The Center for Social Media’s 2009 MAKING YOUR MEDIA MATTER CONFERENCE brought together nearly 250 established and aspiring filmmakers, non-profit communications leaders, funders and students (including participants from Los Angeles, North Carolina, Rhode Island, Germany, Nigeria and Kenya) to learn and share cutting edge practices in social media making.

The theme of this year's conference, "Ethics, Money and Mission," asked panelists and participants to consider how media makers can connect their ethical and aesthetic values with their financial needs. The two-day schedule also provided ample networking time through breaks, receptions and a "Birds of a Feather" lunch, that allowed participants with similar interests to interact during the meal.

Patricia Aufderheide, CSM director, dedicated the conference to Woody Wickham, in loving memory of the public media advocate whom she described as a great mentor and colleague who "was fundamentally optimistic about what independent media could mean."

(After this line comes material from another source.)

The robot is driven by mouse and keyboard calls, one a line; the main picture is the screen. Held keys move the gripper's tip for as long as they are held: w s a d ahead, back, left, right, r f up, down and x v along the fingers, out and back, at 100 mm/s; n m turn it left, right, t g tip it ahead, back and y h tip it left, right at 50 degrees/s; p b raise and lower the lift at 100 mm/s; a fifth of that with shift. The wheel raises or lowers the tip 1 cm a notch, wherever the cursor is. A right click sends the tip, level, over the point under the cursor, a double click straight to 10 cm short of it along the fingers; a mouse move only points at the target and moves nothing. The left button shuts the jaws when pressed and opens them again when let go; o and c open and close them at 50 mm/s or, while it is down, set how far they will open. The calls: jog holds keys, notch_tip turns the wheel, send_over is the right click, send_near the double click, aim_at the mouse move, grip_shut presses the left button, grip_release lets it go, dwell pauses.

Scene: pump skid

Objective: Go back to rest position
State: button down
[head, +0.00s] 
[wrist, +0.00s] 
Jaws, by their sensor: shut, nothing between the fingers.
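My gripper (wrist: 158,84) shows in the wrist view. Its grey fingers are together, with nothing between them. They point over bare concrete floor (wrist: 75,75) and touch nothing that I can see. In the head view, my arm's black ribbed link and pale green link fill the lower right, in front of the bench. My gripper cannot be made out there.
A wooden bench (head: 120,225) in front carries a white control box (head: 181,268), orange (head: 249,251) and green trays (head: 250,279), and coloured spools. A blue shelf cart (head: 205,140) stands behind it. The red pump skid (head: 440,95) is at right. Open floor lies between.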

Dean Larry Kirkman of American University's School of Communication opened the conference with a reference to the Center's newest white paper, Public Media 2.0: Dynamic, Engaged Publics written by Jessica Clark and Aufderheide. As members of an engaged public that Clark and Aufderheide hail as "the people formerly known as the audience," Kirkman invited participants to commence an exploration into the ethics of the "media formerly known as documentary."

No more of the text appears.